Manolo Sanchez, the Birmingham, Ala., company's chief executive, and Sergio Fidalgo, its chief information officer, say the new Accenture Alnova core system has been implemented to support checking, savings and certificates of deposit throughout the bank and all its branches, and that BBVA Compass has begun to note measurable results. Consumer loans should be migrated to the new system by the first quarter of next year. (The bank puts the internal and external costs of the multiyear project at $362 million; that is not the value of its contract with Accenture.)
BBVA Compass, a subsidiary of the $740 billion-asset BBVA in Madrid, has 716 branches in seven states across the Sun Belt. All retail transactions are now processed in real time, rather than in batch mode. "In the 21st century, clients are using multiple channels," Sanchez says. "You can't do that and not have real-time transactions. Try to explain batch processing to a 14-year-old. This is a real-time world, and banks have been left behind in a non-real-time world."

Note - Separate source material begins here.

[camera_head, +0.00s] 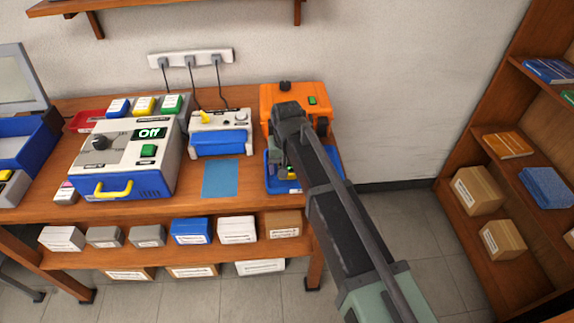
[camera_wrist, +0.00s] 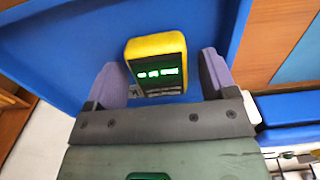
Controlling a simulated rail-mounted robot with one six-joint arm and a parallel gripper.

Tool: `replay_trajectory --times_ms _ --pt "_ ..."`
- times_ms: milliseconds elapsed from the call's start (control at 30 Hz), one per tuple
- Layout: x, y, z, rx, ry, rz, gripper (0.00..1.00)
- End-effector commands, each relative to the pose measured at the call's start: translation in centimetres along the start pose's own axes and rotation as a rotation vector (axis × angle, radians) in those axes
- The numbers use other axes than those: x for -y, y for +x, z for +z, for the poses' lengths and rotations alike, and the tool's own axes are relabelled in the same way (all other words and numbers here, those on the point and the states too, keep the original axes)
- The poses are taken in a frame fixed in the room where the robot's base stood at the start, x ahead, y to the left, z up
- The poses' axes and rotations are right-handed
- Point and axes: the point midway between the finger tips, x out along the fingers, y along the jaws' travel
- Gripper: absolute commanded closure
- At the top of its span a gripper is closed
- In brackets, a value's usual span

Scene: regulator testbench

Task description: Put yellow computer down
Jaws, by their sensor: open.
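The yellow computer (camera_wrist: 157,46) has a yellow casing and a dark face with green lit text. In the wrist view it lies in the blue tray (camera_wrist: 60,40), between the two fingers of my gripper (camera_wrist: 160,76). In the head view the blue tray (camera_head: 272,184) is at the right end of the wooden table. My gripper (camera_head: 286,170) is over it and my arm hides much of the tray. Only a little of the computer shows there.
An orange machine (camera_head: 275,97) stands just behind the tray. A blue mat (camera_head: 220,179) lies bare to its left. A grey-blue device (camera_head: 220,138) and a large test box (camera_head: 125,160) reading "Off" stand further left. A wooden shelf (camera_head: 490,130) is at the right.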

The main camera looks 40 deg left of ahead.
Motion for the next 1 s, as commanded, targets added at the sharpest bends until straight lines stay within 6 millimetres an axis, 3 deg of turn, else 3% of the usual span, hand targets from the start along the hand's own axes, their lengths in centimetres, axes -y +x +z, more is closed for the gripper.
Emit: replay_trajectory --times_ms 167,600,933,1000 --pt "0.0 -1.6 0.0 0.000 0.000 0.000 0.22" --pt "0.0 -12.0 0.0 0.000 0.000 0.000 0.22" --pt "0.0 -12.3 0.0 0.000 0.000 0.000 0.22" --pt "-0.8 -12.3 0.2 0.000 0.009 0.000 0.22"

"It makes no sense for the customer to wait until the next day to get his transaction posted," Fidalgo says. "The customers are seeing and liking this. From an ATM, they can check on their mobile or Internet banking transactions, which are posted immediately."
Another advantage of the new core system is reduced processing costs in the retail network.
"We planned to reduce costs by 20% by 2015, but we're getting close to a 15% reduction this year," Fidalgo says. The savings result from imaging checks at the teller windows, eliminating courier and back-office costs. The new system has also shortened the time it takes to open a new deposit account to five minutes from more than 40.
The bank has merged 26 customer information files into one customer database, providing a thorough picture of the customer relationship. "That was the first thing we put in place; we have also continued to develop a centralized CRM system," Fidalgo says. "We have been working with customer intelligence to generate products that better meet customers' needs." In one example, the bank is flagging customers who have CD coming due in a week or two, and sending targeted leads to employees so they can call the customer and suggest an investment product to them.
"The rest of the return of these projects comes from the fact that we have a significant competitive advantage versus the rest of the U.S. banking industry," Fidalgo says. "We'll be able to create more products and growth, without growing our back-office processing."
On a more philosophical level, BBVA Compass' leaders are pursuing a vision for the U.S. banking industry in which it turns into a relationship banking model. "Banks are being disintermediated," Sanchez says. "Before the mortgage crisis, 70% of mortgages were generated by nonbanks. The same is true for auto loans and other basic services. This is 101 banking not being done in banking institutions. It's turned into a commodity business."
BBVA sees an opportunity to provide financial services for U.S. clients throughout their lives. "BBVA has done this for years in so many markets," Sanchez says. The goal is to be able to cross-sell better and serve customers better, through organizational changes as well as new technology.